→ Exercise requirements
Go through the records and copy each line where the word "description" occurs.

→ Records
+ + + + + + +

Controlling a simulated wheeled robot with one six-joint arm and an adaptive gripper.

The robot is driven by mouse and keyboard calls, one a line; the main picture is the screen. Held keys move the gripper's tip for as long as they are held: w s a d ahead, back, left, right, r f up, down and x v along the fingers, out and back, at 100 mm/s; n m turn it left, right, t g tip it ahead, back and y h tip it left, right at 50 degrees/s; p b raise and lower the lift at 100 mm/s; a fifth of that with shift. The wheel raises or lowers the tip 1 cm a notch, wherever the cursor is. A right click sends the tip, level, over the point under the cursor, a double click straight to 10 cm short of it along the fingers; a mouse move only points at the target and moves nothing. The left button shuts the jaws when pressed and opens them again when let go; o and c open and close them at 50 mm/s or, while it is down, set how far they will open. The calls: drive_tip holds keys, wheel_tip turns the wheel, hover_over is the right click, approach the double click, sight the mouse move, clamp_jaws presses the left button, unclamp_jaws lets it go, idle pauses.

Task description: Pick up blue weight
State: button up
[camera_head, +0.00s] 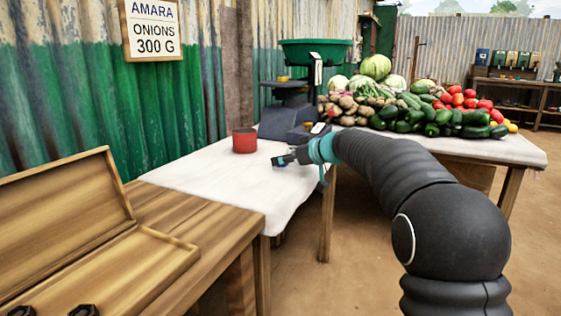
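No blue weight can be made out clearly. The open wooden case (160,258) at the lower left holds dark hexagonal weights (84,311) at the picture's bottom edge, partly cut off, and they look black. My gripper (279,161) is low over the white cloth (215,178), right of the red cylinder (245,142) and apart from it. It is small and seen from behind along my arm, so its finger opening and anything between the fingers cannot be made out.
A scale with a green pan (315,50) stands behind the red cylinder. Piled vegetables (430,115) cover the table's right side. A sign (152,28) reads "AMARA ONIONS 300 G". The cloth in front of the red cylinder is clear.

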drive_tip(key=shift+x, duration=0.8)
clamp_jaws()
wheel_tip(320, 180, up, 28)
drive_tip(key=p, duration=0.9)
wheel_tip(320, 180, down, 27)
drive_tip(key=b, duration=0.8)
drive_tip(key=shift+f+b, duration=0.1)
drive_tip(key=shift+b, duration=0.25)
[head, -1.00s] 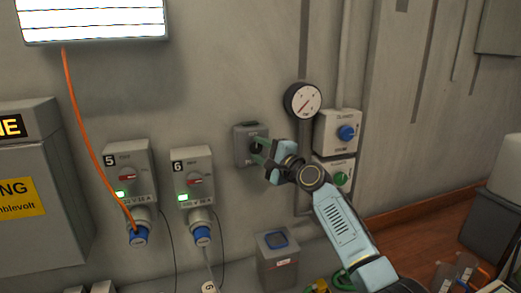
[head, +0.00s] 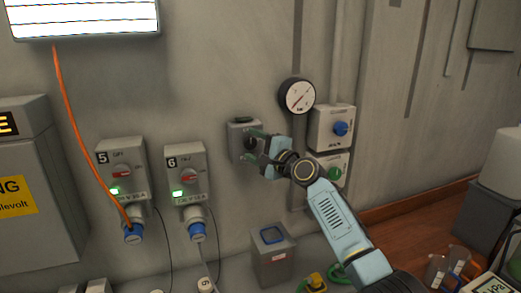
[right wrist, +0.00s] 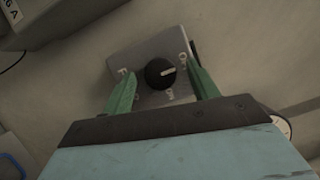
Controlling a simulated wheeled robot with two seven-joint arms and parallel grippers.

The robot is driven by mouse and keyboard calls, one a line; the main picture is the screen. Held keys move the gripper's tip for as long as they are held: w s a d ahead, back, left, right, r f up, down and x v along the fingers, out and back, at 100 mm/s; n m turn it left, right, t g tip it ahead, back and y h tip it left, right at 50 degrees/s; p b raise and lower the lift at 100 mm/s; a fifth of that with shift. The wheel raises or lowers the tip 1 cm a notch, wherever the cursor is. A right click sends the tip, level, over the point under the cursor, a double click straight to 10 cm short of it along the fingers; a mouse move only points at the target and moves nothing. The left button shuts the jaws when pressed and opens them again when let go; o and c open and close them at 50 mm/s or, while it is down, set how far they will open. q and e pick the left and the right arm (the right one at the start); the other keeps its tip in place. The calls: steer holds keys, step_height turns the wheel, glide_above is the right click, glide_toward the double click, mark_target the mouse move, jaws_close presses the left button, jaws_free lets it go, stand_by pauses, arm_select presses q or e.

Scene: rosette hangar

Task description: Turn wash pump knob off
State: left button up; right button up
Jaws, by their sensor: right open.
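A small grey switch box (head: 237,131) with a round black knob is on the wall. In the right wrist view the black knob (right wrist: 158,73) has a pale pointer line aimed toward the right-hand "On" lettering. The box's name is too small to read. My right gripper (head: 250,146) is at the box with its green fingers open. In the wrist view the fingers of the right gripper (right wrist: 161,75) stand on either side of the knob, with gaps showing between them and it. My left gripper is not in view.
A pressure gauge (head: 297,96), a box with a blue knob (head: 341,128) and a green knob (head: 334,173) are right of the switch box. Sockets 5 (head: 122,165) and 6 (head: 187,168) are left. A grey bin-like box (head: 272,257) stands below.

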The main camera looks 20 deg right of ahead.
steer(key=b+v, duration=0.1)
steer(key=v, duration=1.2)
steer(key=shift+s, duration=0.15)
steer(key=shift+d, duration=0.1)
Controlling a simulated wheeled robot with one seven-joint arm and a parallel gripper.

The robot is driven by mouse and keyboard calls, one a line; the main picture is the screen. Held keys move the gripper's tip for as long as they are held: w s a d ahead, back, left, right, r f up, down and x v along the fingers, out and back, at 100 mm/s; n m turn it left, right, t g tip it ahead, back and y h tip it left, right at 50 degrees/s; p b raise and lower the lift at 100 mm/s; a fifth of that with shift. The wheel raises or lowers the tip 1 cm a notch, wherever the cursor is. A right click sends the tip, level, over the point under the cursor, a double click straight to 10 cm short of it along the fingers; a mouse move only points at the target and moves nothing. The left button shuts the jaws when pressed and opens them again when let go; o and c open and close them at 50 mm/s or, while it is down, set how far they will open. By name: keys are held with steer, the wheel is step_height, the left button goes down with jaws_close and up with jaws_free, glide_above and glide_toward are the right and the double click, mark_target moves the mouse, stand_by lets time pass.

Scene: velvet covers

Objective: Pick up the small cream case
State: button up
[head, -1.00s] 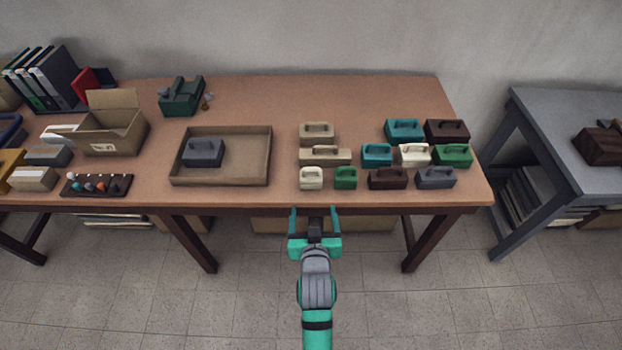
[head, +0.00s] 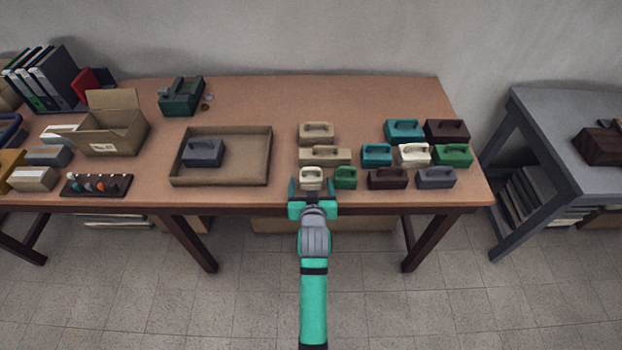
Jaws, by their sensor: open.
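The small cream case (head: 311,178) stands near the front edge of the brown table, its handle on top. My gripper (head: 311,190) is open, with its two teal fingers apart and pointing toward the table. In the head view the fingertips show on either side of the cream case's lower part. I cannot tell whether they are level with the case or above it. The bottom of the case is partly hidden by my gripper. Another pale cream-white case (head: 414,155) stands further right among other cases.
A green case (head: 345,178) stands close to the right of the small cream case. A wide beige case (head: 325,155) and a tan case (head: 317,132) stand behind it. Several other cases fill the right side. A shallow tray (head: 245,176) with a grey case (head: 203,152) lies to the left.

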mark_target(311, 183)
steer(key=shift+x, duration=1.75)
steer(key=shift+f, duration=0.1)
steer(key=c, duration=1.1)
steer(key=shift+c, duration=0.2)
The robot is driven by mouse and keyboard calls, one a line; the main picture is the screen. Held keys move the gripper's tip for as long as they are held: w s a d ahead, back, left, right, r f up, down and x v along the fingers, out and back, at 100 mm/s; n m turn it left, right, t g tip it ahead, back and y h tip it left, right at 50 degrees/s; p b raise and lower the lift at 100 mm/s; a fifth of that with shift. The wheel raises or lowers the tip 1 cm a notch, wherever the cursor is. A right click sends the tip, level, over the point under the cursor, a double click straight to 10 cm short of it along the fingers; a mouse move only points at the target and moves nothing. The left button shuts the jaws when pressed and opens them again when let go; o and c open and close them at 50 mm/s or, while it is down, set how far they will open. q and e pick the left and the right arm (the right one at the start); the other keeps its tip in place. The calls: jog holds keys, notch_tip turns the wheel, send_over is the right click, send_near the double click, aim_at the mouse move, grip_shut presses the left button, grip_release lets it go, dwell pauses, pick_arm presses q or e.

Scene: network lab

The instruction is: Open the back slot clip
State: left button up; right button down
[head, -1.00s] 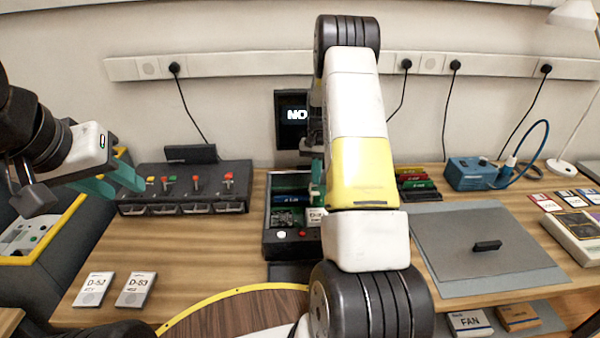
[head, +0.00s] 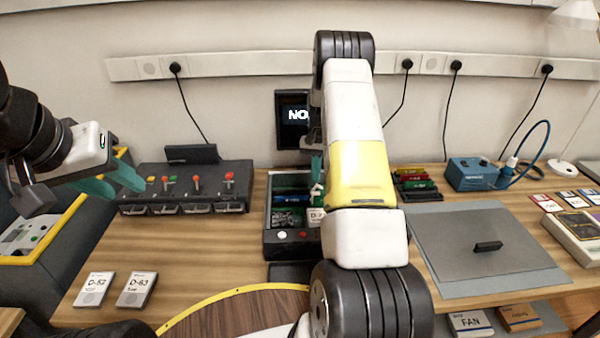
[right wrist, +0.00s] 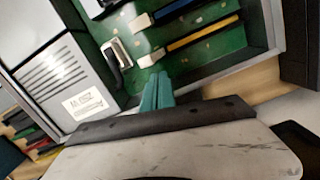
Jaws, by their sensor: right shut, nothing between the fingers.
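An open case (head: 268,238) with a green board stands in the middle of the bench. In the right wrist view the green board (right wrist: 196,53) carries a blue slot (right wrist: 172,10) and a yellow slot (right wrist: 203,37). Each has a white clip at its left end, one by the blue slot (right wrist: 143,22) and one by the yellow slot (right wrist: 151,59). I cannot tell which is the back one, or whether either is open. My right gripper (right wrist: 157,92) is shut and empty, just below the yellow slot's clip, apparently apart from it. My left gripper (head: 112,184) is open and empty at the left.
A grey labelled box (right wrist: 65,75) sits beside the board, with a white connector and black cable (right wrist: 117,60) between. A switch panel (head: 185,185) is left of the case, colored modules (head: 415,182) and a grey mat (head: 480,245) right. A screen (head: 292,118) stands behind.

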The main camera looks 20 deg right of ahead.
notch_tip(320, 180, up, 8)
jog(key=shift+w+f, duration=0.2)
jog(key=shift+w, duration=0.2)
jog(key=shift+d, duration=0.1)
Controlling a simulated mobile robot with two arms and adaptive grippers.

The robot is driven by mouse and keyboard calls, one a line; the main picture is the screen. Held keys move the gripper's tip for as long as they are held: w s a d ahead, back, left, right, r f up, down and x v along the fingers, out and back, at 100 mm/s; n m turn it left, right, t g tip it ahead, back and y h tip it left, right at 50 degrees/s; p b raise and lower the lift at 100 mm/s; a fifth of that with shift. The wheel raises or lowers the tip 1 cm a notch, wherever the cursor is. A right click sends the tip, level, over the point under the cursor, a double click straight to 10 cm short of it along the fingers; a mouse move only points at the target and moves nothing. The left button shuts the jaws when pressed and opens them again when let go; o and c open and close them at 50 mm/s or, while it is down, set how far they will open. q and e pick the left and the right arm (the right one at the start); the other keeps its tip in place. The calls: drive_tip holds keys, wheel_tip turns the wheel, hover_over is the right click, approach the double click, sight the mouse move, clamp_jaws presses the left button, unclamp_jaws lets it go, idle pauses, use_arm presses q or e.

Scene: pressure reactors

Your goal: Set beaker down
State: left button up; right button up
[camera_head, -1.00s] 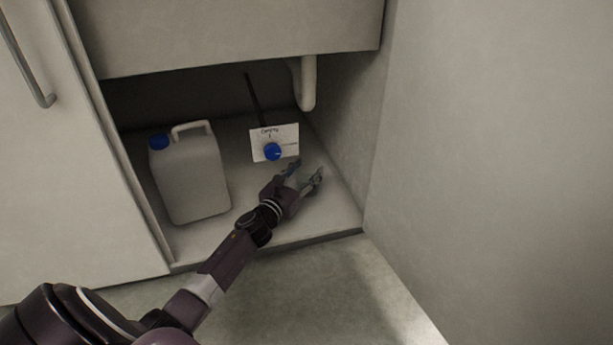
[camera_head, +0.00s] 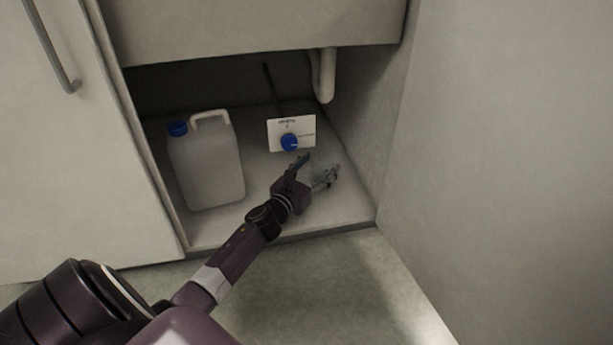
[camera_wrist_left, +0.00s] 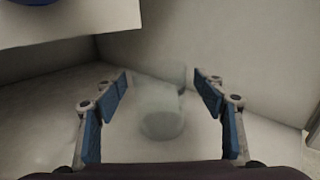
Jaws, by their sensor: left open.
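A clear glass beaker (camera_wrist_left: 161,115) shows faintly in the left wrist view, between my left fingers. It appears to stand on the pale cabinet floor (camera_head: 216,228), with a gap to each finger. My left gripper (camera_head: 319,168) reaches into the low cabinet compartment and is open around the beaker. In the left wrist view, its blue-padded fingers (camera_wrist_left: 161,82) are spread on both sides of the beaker. In the head view, the beaker is too faint to make out clearly. My right gripper is not in view.
A white jug with a blue cap (camera_head: 208,165) stands left of my gripper. A white panel with a blue knob (camera_head: 289,142) is just behind it. A white drain pipe (camera_head: 325,76) hangs at the back right. The side wall (camera_head: 360,130) is close on the right.

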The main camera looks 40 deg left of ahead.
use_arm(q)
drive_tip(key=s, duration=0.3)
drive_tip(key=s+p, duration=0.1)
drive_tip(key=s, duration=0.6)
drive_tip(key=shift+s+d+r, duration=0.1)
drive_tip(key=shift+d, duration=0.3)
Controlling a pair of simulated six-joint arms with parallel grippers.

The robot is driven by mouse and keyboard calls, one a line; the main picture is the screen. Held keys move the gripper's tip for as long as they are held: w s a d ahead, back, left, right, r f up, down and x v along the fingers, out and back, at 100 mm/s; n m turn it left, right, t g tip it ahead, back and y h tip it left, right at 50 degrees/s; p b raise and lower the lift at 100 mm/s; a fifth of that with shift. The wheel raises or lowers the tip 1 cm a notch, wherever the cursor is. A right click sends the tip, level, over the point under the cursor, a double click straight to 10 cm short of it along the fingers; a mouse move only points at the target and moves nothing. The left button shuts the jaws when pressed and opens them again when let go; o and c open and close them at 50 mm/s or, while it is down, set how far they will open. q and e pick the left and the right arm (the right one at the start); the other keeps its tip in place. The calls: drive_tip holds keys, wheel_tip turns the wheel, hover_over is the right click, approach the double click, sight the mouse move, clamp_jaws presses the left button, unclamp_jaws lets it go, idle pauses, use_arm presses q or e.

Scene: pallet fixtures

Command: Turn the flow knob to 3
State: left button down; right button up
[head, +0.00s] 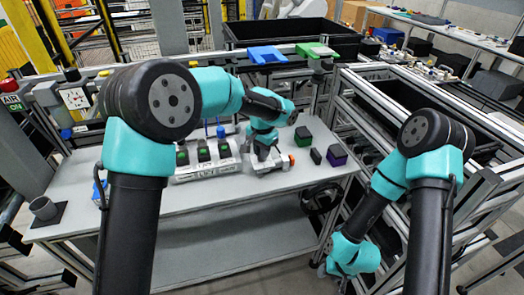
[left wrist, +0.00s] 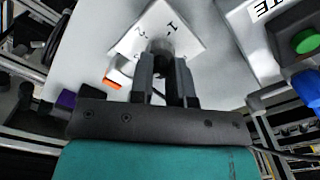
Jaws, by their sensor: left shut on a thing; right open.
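My left gripper (head: 262,150) points down at the white flow knob plate on the bench. In the left wrist view its two fingers (left wrist: 165,75) are shut on the dark flow knob (left wrist: 163,46), one finger on each side. The knob stands on a tilted white dial plate (left wrist: 176,22) with dark numerals on it. The fingers hide part of the knob, and I cannot read its pointer or setting. My right gripper (head: 328,268) hangs low at the right, off the bench, empty, its fingers hardly visible.
A white panel with green buttons (head: 203,152) stands left of my left gripper. The front bench strip is clear.

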+ + + + + + +

→ Reply
Task description: Pick up blue weight
Task description: Turn wash pump knob off

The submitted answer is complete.